Foreign Investment Returns to Cuban AgricultureNovember 12, 2012 | Print |
HAVANA TIMES — In Cuba’s next sugarcane harvest, the Brazilian company Odebrecht will administer a refinery in Cienfuegos province, making that company the first foreign one to participate in the island’s agribusiness since 1959, when the formerly US-controlled mills were nationalized.
Brazilian investments are growing rapidly thanks to a line of credit from the South American country of “about one billion dollars, including credits for the rebuilding of the port of Mariel and various purchases, maybe a little more,” explained Jose Felicio, Brazil’s ambassador to Cuba.
The sugar industry had been the engine of the Cuban economy since colonial times; however this sector plummeted with the economic crisis of the 1990s; it went from producing about 7 million tons in the 1980s to 1.38 million tons of sugar last year.
In an attempt to revitalize the industry, the government made one of its most recognized generals the head of the ministry and then transformed that ministry into a “business group.” Still, nothing has enabled the sugar industry to reach even its very modest annual goals.
Then came more
Having authorized Odebrecht to invest in and manage a refinery is an example of the priority given by the Cuban government to relations with Brazil, which is also currently undertaking the largest construction project in the country, the port of Mariel, for about $800 million USD.
According to Ambassador Felicio, Brazil’s regional strategy is to exploit its economic bonanza to boost the entire region, given that it will not be able to grow with poor neighbors on its margin “because what will happen is that poverty will relocate.”

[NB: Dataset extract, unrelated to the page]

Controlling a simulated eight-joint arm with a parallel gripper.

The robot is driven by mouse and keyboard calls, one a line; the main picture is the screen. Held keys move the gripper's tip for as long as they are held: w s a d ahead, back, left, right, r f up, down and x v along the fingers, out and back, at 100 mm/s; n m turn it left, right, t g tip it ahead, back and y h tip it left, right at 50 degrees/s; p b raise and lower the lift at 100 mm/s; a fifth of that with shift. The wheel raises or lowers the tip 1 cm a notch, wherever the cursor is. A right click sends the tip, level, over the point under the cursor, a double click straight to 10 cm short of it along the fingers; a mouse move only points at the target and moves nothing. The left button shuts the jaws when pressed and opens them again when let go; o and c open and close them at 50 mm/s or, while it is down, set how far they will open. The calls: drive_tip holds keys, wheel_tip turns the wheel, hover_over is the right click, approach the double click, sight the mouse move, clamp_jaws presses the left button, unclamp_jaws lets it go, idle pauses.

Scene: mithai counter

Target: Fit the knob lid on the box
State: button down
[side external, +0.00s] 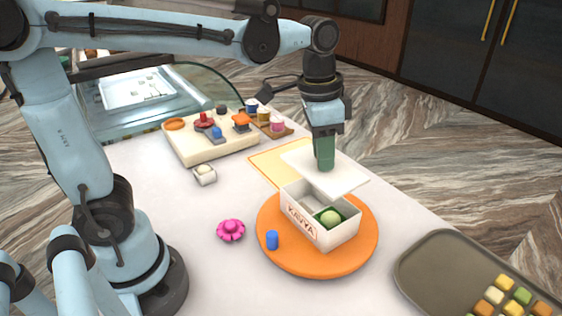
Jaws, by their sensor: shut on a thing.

He adds that Cuba is thinking about producing electricity from the sugarcane, noting, “We have experiences, our plants are efficient and perhaps we can provide loans for importing Brazilian turbine boilers and engines to produce electricity.”
The contract for managing the “September 5 Sugar Mill” will be for 13 years. Presently three other foreign companies are negotiating similar agreements, despite US laws that sanction those who invest in properties that were nationalized.
From the locomotive to the caboose
The possibility of foreign investment in agriculture was often toyed with, but no concrete steps were ever taken. This fact that it was entirely in Cuban hands was looked upon as a symbol of national sovereignty.
Another problem facing the country’s political leadership was that many foreign investors wanted to produce sugar for biofuels, an action that was publicly and vigorously opposed by former president Fidel Castro.
The authorities finally chose to push agribusiness to one side, cutting it in half. Seventy plants were paralyzed and thousands of workers reassigned to other jobs. This was a social tsunami that turned the areas surrounding the mills into ghost towns.
Then it was said that in the fields that had been used for producing sugarcane, farms were created to produce food (for domestic consumption), but the truth is that what was “harvested” was Marabou, a thorny weed that invaded half of the total arable land in the country.
Politics and sugar
During the first half of the 20th century, the US purchased a sugar quota from Cuba at preferential prices, something that allowed it to maintain a stable and profitable level of sales. However that ended with the triumph of the revolution.
Agrarian land reform nationalized the sugar mills and the land owned by US companies. Washington responded by eliminating its “quota” and stopped buying sugar from Cuba – a blow that ordinarily would have been devastating to the Cuban economy.
At that point, the entry of the Soviet Union into the game was decisive as it bought the entire national production of sugar from Cuba and at even better prices than those offered by the US. This was how both agribusiness and the young revolution survived.
The demise of the USSR engendered the sugar industry crisis, which in those days was faced by market prices that were below production costs. That was when Fidel Castro’s government decided to close half of the 150 mills that existed in the country.